Among the many who earlier this year seized on Mallory’s appearance at the Saviour’s Day event was CNN’s Jake Tapper, who first raised the question of her presence in a thread on Twitter and then subsequently devoted a section of his show to questioning why they had yet to denounce Farrakhan. (What is remarkable is that even as today’s black activists have largely refuted Farrakhan’s conservative, patriarchal politics of racial uplift, pundits and journalists like Tapper, Weiss, and Haberman continue to fixate on him as if he were still at the height of his power, which culminated in the Million Man March in 1995 and in the ensuing years has experienced a marked decline.)
On March 6, several days after Tapper and others began criticizing Mallory for her attendance at the Saviour’s Day event, the leaders of the Women’s March issued a statement condemning anti-Semitism and expressing support for Mallory, without explicitly condemning Farrakhan himself. “Anti-Semitism, misogyny, homophobia, transphobia, racism and white supremacy are and always will be indefensible,” they wrote.
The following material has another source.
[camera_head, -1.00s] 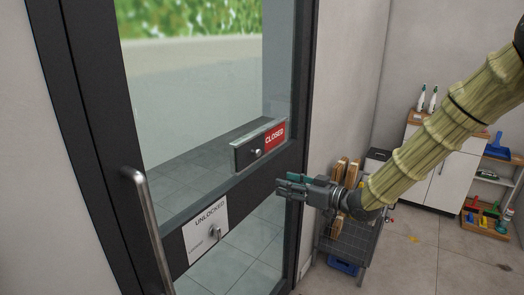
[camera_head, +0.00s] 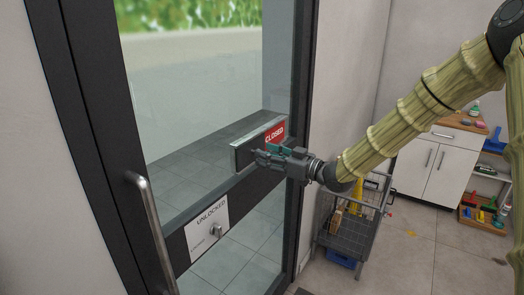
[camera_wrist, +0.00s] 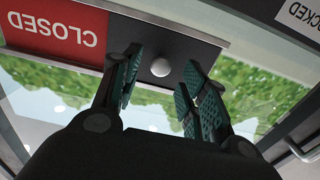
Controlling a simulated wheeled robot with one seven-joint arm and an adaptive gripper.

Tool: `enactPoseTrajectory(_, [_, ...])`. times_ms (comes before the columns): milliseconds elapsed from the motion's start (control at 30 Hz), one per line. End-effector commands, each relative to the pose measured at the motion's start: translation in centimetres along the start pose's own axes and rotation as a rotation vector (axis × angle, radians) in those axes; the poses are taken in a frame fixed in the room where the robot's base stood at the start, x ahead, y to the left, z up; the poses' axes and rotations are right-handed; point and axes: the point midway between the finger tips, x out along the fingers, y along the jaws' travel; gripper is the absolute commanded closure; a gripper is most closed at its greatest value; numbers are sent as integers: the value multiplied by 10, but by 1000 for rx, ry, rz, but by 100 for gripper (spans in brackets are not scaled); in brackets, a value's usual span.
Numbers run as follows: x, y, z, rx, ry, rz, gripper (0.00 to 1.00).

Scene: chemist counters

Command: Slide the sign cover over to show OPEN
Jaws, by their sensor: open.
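The sign (camera_head: 273,134) on the glass door shows a red CLOSED panel at its right end. The dark sliding cover (camera_head: 243,157) sits over the left part of the sign. In the wrist view the red CLOSED panel (camera_wrist: 55,32) appears upside down at the upper left, beside the dark cover (camera_wrist: 200,50). The cover's round pale knob (camera_wrist: 160,67) lies between my two fingers there. My gripper (camera_head: 262,155) is open in front of the cover and hides the knob in the head view. I cannot tell whether a finger touches the knob.
The door has a vertical pull handle (camera_head: 152,230) at the left.

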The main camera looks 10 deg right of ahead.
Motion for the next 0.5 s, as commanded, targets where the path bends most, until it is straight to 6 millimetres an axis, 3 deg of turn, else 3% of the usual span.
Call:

Couching their response as part of the “difficult” and “often painful” work of “intersectional movement building, they wrote that “[w]ithin the Women’s March movement, we are very conscious of the conversations that must be had across the intersections of race, religion and gender,” before going on to proclaim that “Minister Farrakhan’s statements about Jewish, queer, and trans people are not aligned with the Women’s March Unity Principles.”